A few months ago, I saw the amazing documentary Political Animals, which described the early efforts of the first four lesbians in the California assembly. Does that sound like fun? It doesn’t sound that way, but, in fact, it was riveting and brought tears to my eyes. Great GLBT shows are out there. We just have to watch them when we find them and ignore the rest.
When We Wake
While avoiding When We Rise, I did manage to catch a rerun of the two-part mirror universe episode of Star Trek Enterprise. All of the characters in the mirror universe are evil twins of their regular counterparts, and history has been running amok on account of these bad hombres. Instead of warmly greeting the Vulcans when they first arrived on Earth, the people in the mirror universe killed them all and used their technology to take over the galactic quadrant. Instead of the vibrant and colorful Federation of Planets, they created the violent Terran Empire. All non-humans are subjected to their will, banished, or executed.

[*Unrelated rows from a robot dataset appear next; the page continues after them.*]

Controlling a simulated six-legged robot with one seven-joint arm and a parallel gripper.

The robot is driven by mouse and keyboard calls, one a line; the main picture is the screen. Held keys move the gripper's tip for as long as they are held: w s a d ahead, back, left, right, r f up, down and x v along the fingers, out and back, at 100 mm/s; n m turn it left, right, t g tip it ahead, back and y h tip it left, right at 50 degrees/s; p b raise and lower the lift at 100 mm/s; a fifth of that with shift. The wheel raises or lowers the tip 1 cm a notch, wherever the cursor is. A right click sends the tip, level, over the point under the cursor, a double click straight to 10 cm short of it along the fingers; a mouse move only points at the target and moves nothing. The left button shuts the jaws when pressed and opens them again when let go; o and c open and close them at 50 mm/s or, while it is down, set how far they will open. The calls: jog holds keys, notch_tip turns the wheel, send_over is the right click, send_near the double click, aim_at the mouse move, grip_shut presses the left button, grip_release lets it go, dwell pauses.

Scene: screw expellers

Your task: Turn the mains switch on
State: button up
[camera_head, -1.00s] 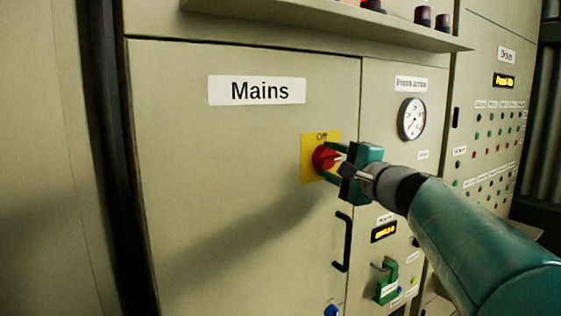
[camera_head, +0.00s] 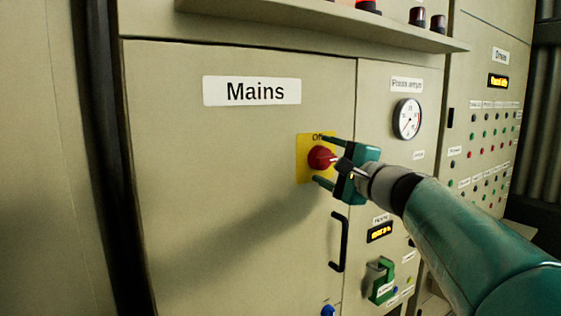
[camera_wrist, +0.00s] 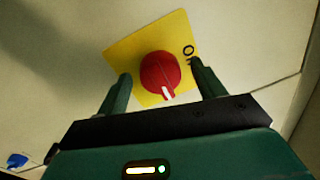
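The mains switch is a red round knob (camera_head: 319,158) with a white pointer mark, on a yellow plate (camera_head: 304,173) under the "Mains" label. The plate reads "Off" at its top, and the pointer faces right, about a quarter turn from that word. My gripper (camera_head: 320,160) is open, with one finger above and one below the knob. In the wrist view the knob (camera_wrist: 159,71) sits between the spread fingers, with a visible gap on each side. There the pointer faces down toward my gripper's palm, and the plate's lettering is partly hidden by the right finger.
A black door handle (camera_head: 339,242) is below the gripper. A round gauge (camera_head: 407,119) and a green lever switch (camera_head: 381,282) are on the panel to the right. A ledge (camera_head: 330,22) with red lamps juts out above. The cabinet door left of the knob is flat and clear.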

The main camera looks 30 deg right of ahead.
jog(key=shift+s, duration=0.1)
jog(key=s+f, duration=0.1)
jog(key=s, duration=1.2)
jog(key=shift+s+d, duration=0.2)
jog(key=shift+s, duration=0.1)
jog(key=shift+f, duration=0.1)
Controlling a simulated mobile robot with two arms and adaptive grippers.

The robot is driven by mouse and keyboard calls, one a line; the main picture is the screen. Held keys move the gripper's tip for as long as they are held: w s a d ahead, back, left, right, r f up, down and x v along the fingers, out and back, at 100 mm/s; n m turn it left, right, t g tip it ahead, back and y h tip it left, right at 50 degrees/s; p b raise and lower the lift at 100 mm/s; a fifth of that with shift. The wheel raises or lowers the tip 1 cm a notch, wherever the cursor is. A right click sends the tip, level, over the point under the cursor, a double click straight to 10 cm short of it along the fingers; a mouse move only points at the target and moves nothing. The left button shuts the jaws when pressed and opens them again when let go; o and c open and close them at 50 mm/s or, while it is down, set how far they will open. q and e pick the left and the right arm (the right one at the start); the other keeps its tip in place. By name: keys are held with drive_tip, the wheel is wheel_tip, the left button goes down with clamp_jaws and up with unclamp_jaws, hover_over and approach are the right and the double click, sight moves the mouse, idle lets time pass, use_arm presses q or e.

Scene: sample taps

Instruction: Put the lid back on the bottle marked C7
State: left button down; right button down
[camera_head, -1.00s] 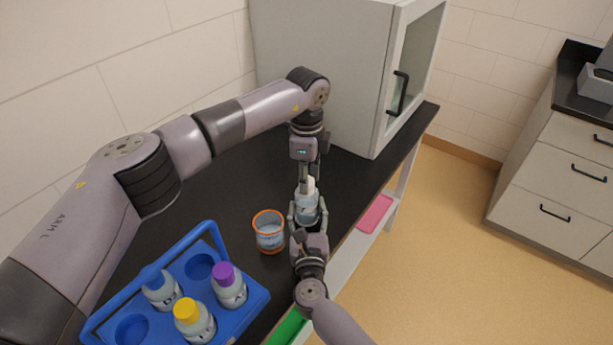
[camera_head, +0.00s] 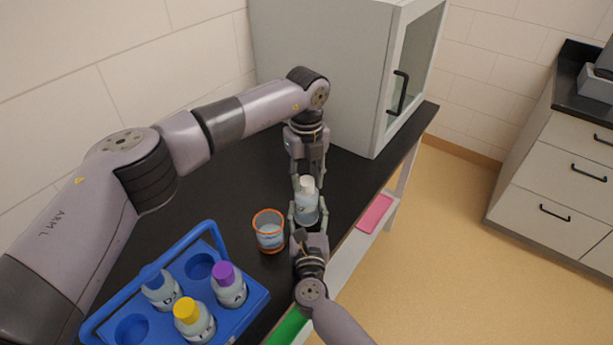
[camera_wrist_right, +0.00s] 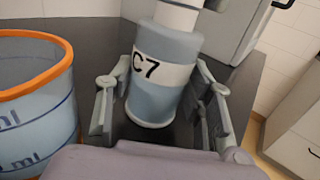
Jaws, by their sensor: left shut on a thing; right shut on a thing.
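The bottle marked C7 (camera_head: 306,207) stands upright; its label also shows in the right wrist view (camera_wrist_right: 165,75). My right gripper (camera_head: 307,217) is shut around the bottle's body, with one finger on each side. A white lid (camera_head: 307,184) is at the top of the bottle, upright and in line with it; its lower part shows in the right wrist view (camera_wrist_right: 177,17). My left gripper (camera_head: 308,181) points down from above and is shut on the lid. I cannot tell how tightly the lid sits on the neck.
A beaker with an orange rim (camera_head: 268,231) stands close left of the bottle. A blue carrier (camera_head: 255,302) holds several bottles, including yellow-capped (camera_head: 195,320) and purple-capped (camera_head: 229,286) ones. A white cabinet (camera_head: 325,70) stands behind. The black bench's right edge is near.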

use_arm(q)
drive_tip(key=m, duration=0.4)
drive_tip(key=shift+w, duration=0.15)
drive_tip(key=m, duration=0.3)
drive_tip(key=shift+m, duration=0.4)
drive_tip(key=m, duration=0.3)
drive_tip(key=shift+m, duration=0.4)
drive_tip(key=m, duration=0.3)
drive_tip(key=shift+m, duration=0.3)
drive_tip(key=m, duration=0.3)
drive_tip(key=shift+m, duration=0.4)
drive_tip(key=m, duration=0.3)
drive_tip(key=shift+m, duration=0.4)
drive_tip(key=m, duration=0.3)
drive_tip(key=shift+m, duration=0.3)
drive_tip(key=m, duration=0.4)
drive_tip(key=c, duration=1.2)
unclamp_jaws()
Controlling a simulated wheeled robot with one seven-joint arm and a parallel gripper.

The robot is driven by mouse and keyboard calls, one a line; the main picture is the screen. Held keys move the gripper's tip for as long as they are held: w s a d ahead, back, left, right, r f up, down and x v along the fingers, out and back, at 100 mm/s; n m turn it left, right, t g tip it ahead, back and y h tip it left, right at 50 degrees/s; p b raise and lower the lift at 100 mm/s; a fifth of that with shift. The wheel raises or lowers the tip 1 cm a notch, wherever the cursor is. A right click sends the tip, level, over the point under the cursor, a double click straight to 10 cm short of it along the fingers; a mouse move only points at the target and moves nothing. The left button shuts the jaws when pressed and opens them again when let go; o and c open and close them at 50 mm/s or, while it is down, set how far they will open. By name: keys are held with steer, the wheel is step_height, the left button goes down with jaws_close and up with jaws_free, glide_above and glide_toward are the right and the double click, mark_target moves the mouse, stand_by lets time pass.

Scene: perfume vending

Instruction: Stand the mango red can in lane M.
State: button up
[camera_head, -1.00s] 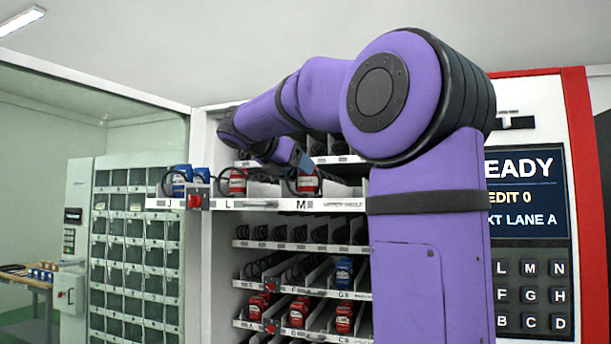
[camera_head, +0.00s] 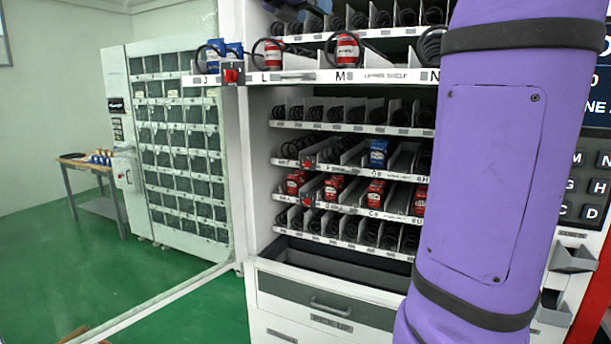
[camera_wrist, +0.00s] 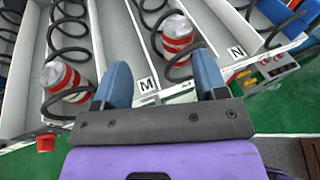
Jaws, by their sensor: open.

Because you can’t trust the non-humans!
And yes, watching Trump install the latest version of the Muslim ban while accusing President Obama of deploying government eavesdroppers to spy on Trump Tower during the campaign made me wonder whether this White House has actually emerged from the mirror universe.
Perhaps we can aim a tetryon beam at 1600 Pennsylvania Avenue and return them all to our reality. President Trump will quickly revoke the Muslim ban and tell Congress to start working on a comprehensive immigration plan. His cabinet members will restore the formal interpretations of Title IX and Title VII, and reiterate the view that sexual orientation bias should be subject to heightened scrutiny by the courts. Or maybe they’ll all go back into the woodwork and it will turn out that, in our reality, Hillary Clinton is President of the United States and the world is once again safe for Democracy.
Lieutenant! Reinitialize the deflector dish. Now!